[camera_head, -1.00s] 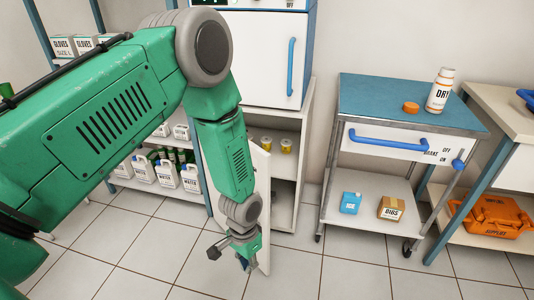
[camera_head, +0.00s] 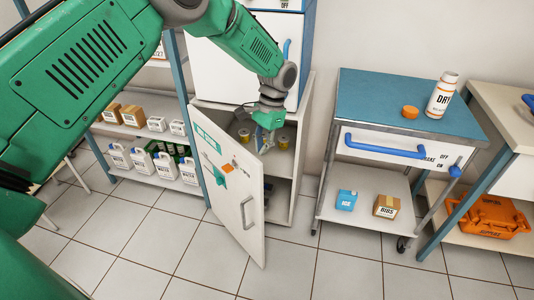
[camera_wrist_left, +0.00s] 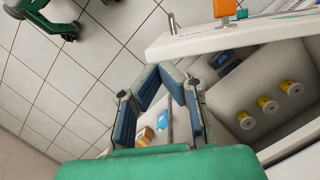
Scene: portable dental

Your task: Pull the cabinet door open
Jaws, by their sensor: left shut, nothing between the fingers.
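The white cabinet door (camera_head: 232,220) stands partly open, swung out toward me from its left side. Its grey handle (camera_head: 247,212) is on the front face near the free edge. In the head view my left gripper (camera_head: 262,142) is by the door's top edge, in front of the cabinet opening. In the left wrist view the gripper (camera_wrist_left: 165,70) is shut and empty, beside the inner side of the door (camera_wrist_left: 225,38). I cannot tell whether it touches the door. The handle is free of the gripper. My right gripper is not seen.
Yellow cans (camera_head: 283,142) stand inside the cabinet. To the right is a blue-topped cart (camera_head: 375,105) with a bottle (camera_head: 441,95) on it. A shelf rack with white jugs (camera_head: 165,167) is to the left. The tiled floor (camera_head: 185,250) in front is clear.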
#####
EXERCISE TASK >> Exactly as written, give again every line from the one containing "Your task: Pull the cabinet door open" through the last line of the material above, and no other lines.

WRITTEN RESPONSE >>
Your task: Pull the cabinet door open
Jaws, by their sensor: left shut, nothing between the fingers.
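The white cabinet door (camera_head: 232,220) stands partly open, swung out toward me from its left side. Its grey handle (camera_head: 247,212) is on the front face near the free edge. In the head view my left gripper (camera_head: 262,142) is by the door's top edge, in front of the cabinet opening. In the left wrist view the gripper (camera_wrist_left: 165,70) is shut and empty, beside the inner side of the door (camera_wrist_left: 225,38). I cannot tell whether it touches the door. The handle is free of the gripper. My right gripper is not seen.
Yellow cans (camera_head: 283,142) stand inside the cabinet. To the right is a blue-topped cart (camera_head: 375,105) with a bottle (camera_head: 441,95) on it. A shelf rack with white jugs (camera_head: 165,167) is to the left. The tiled floor (camera_head: 185,250) in front is clear.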

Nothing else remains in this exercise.